Andere Länder entwickeln sich wirtschaftlich. Wir alle kennen die
BRICS-Staaten im globalen Süden: Brasilien, Rußland, Indien, China, Südafrika.
Andere Staaten wollen dieser neuen Organisation beitreten. Die Türkei möchte
das. Saudi-Arabien möchte das. Der Iran möchte das. Sie stehen dafür
Schlange.
Das entzieht Washington wirklich viel wirtschaftliche Macht. Es wirkt sich
vor allem auf unsere Fähigkeit aus, andere Länder zu sanktionieren. Diese
Sanktionen werden immer weniger wirksam sein, vom Krieg einmal abgesehen.

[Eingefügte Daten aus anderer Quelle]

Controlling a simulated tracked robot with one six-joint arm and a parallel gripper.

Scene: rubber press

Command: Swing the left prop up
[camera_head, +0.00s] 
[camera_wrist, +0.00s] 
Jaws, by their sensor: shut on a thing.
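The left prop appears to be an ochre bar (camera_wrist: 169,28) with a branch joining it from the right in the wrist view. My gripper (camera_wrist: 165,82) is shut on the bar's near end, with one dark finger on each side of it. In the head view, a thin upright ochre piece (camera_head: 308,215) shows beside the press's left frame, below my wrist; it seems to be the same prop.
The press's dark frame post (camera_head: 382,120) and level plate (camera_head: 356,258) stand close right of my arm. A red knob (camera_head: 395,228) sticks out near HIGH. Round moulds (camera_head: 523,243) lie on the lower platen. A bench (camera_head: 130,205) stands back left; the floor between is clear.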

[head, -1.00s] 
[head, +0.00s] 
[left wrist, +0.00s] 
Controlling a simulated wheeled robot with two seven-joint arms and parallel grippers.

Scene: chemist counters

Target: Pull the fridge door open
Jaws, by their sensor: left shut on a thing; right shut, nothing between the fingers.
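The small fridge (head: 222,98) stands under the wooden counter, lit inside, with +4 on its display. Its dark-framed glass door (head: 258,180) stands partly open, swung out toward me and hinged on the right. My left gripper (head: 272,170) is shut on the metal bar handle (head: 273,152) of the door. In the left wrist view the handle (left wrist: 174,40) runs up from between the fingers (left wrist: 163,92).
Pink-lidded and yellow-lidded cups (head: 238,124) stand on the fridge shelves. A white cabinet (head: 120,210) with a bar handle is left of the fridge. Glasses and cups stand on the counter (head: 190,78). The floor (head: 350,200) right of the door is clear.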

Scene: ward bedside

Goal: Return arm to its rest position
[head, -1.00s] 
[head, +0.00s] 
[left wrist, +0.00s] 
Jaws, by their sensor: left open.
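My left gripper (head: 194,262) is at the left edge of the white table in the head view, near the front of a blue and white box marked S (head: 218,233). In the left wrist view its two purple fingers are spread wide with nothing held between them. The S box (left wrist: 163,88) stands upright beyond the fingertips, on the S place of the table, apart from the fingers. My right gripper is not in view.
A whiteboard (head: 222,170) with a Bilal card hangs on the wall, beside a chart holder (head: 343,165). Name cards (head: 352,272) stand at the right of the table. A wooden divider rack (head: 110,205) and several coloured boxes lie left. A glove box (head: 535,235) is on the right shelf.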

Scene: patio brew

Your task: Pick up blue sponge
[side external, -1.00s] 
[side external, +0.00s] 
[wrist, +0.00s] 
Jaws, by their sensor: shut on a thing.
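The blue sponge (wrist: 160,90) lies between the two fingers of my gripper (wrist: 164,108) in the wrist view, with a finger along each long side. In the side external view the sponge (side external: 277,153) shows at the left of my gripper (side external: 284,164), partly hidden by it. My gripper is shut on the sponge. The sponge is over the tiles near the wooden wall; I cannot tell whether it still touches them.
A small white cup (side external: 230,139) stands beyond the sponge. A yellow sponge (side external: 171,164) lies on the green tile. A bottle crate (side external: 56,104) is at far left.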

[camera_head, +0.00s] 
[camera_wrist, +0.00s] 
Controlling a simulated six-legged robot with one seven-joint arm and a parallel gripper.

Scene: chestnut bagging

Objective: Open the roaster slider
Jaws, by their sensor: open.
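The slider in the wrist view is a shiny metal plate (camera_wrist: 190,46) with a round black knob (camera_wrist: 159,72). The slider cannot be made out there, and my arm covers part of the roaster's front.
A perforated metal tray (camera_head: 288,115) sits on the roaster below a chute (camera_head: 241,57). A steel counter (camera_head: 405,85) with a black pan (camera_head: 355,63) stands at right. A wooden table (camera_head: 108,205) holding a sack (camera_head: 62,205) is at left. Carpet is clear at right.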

Ich denke also, daß diese Realität Washington letztendlich zwingen wird, zu
erkennen, daß diese Welt nicht mehr dieselbe ist, in der wir einst zu leben
glaubten. Und wir werden unsere Autorität an vielen, vielen Orten widerwillig
aufgeben und uns einer geschickteren Diplomatie zuwenden müssen, als nur einer
Militär- oder Sanktionspolitik. Aber das wird sehr schmerzhaft sein. Wir sind
wie ein gealterter Boxer, der zurück in den Ring steigen will, um zu zeigen,
daß wir immer noch die Nummer eins sind, aber das wird immer schwieriger.